​Media Release

ABARES - 70 years of agricultural research

21 August 2015

Agriculture Minister Barnaby Joyce today congratulated the Australian Bureau of Agricultural and Resource Economics and Sciences (ABARES) on its 70th birthday. 

"ABARES has a rich history and a wealth of expertise in applied economic and scientific research, developing innovative modelling techniques, undertaking comprehensive surveys of Australian farms and providing timely input to agricultural policy making," Minister Joyce said. 

"The bureau was born on 21 August 1945, as the Bureau of Agricultural Economics (BAE), with one of its first functions to investigate the economic prospects of primary industries with particular reference to efficiency factors. 

"ABARES, and its predecessors, have analysed farm performance and produced commodity forecasts that have helped farmers and governments ever since. 

"A key activity of ABARES has been its farm surveys programme, expanding to cover broadacre and dairy industries on an annual basis since 1971 and other industries when requested. The support of Australian farmers has been critical to the success of the farm surveys.  

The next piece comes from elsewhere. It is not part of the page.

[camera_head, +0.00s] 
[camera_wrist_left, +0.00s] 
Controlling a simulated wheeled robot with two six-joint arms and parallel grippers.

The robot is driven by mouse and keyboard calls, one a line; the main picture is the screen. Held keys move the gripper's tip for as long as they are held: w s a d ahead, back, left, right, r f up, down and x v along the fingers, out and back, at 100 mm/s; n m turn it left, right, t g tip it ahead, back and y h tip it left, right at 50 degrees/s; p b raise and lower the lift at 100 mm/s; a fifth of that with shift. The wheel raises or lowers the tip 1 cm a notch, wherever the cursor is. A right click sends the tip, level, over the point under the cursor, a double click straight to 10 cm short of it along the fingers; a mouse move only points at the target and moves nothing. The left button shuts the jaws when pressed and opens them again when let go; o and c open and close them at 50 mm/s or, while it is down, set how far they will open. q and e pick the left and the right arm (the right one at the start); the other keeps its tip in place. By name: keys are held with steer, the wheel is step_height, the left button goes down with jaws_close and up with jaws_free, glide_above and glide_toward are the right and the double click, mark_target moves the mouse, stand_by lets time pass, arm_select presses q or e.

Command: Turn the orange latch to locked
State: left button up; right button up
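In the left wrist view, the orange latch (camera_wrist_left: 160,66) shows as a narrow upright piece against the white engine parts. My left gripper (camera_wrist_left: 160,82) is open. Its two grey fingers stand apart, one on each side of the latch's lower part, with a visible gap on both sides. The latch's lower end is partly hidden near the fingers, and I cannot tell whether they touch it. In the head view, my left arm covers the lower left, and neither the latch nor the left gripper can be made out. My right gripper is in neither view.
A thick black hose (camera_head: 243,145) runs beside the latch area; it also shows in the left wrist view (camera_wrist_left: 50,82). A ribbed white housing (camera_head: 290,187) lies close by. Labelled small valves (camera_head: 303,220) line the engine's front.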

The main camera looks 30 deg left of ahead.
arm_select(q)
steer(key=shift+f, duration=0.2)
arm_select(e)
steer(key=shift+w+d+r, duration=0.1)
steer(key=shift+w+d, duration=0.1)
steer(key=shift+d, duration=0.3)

"Since 1945, more than 100,000 producers have sat down, often at the kitchen table, and given their time and valuable commodity and financial data that ABARES uses to create world-class analysis and policy advice. 

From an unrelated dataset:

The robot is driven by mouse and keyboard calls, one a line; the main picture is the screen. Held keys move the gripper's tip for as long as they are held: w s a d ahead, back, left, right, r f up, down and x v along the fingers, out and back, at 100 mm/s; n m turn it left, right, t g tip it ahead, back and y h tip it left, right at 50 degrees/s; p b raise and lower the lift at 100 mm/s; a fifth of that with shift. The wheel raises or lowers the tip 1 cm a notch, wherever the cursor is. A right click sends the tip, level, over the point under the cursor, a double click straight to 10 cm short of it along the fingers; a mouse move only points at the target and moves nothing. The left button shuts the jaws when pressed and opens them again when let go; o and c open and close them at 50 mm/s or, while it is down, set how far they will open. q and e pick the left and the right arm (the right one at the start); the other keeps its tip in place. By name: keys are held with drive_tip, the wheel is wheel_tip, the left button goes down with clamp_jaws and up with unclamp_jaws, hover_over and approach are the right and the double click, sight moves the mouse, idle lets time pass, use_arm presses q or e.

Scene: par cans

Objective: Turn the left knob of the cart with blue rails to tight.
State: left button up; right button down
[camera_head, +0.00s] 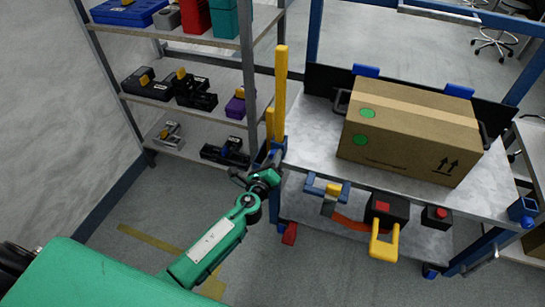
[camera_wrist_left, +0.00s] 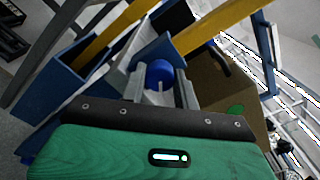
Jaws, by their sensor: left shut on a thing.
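The cart (camera_head: 497,185) has blue rails and a grey metal top. Its left knob is blue and sits at the front left corner post, largely hidden by my gripper in the head view. In the left wrist view the blue knob (camera_wrist_left: 158,72) shows between the two grey fingers. My left gripper (camera_head: 262,163) is at this corner; in the left wrist view its fingers (camera_wrist_left: 160,88) are shut on the knob from both sides. A thin pale mark or lever shows on the knob's face, but its setting cannot be told. The right blue knob (camera_head: 522,209) is at the front right corner.
A cardboard box (camera_head: 410,130) with green dots stands on the cart top. Yellow upright bars (camera_head: 281,85) rise beside the left corner. A shelf rack (camera_head: 190,120) with tools and cases stands behind on the left.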

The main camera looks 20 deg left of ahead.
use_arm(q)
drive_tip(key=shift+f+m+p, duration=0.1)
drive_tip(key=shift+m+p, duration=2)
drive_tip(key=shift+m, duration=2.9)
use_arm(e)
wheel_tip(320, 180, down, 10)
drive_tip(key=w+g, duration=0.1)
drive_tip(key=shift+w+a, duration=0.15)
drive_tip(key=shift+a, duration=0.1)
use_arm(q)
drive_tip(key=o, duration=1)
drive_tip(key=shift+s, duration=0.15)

"ABARES' real world focus became its hallmark, providing rigorous and objective analysis of major issues affecting Australia's primary industries and economy, including productivity, profitability and sustainability. 

"The bureau has made a significant contribution to policy debates on structural reform, international trade and markets and natural resource management issues and has challenged the way people and governments have thought about these issues. 

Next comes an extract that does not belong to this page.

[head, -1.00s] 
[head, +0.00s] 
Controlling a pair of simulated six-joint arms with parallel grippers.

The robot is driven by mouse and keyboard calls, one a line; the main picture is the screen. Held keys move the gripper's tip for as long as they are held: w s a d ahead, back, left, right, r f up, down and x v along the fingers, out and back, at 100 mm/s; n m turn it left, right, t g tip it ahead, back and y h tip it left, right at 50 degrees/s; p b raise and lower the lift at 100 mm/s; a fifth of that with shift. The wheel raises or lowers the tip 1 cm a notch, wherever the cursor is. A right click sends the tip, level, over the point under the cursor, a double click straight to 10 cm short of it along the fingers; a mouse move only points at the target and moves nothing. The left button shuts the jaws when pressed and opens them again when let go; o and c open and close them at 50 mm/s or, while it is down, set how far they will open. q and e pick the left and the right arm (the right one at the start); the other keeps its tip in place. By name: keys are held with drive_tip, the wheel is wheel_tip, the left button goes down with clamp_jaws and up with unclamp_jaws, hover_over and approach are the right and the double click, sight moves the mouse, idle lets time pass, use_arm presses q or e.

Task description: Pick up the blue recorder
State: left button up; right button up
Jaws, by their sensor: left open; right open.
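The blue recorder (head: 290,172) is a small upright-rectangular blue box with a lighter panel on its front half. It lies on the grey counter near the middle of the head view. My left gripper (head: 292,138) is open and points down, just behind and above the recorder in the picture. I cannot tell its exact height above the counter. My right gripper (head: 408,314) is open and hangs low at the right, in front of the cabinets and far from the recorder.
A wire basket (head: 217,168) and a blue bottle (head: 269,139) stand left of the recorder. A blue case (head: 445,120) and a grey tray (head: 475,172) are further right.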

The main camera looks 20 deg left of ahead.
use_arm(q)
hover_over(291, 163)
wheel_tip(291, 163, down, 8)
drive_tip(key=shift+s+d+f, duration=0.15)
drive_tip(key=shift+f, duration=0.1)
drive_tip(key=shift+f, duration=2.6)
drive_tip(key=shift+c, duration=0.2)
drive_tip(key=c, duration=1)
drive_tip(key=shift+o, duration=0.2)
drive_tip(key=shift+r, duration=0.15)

"Most recently, ABARES' research programme has broadened to include the changing global demand for agricultural products, in particular major shifts in the demand for food in Asia. 

"The popular Outlook conferences, where delegates can hear the latest trends and information from bureau economists, began in 1971. 

"Within a decade, the first regional Outlook conference was held. They are now recognised as Australia's leading agricultural economics forums." 

ABARES resulted from a series of mergers, most recently with the Bureau of Rural Sciences (BRS) in 2010, bringing with it the capacity to undertake integrated economic, scientific and social science research.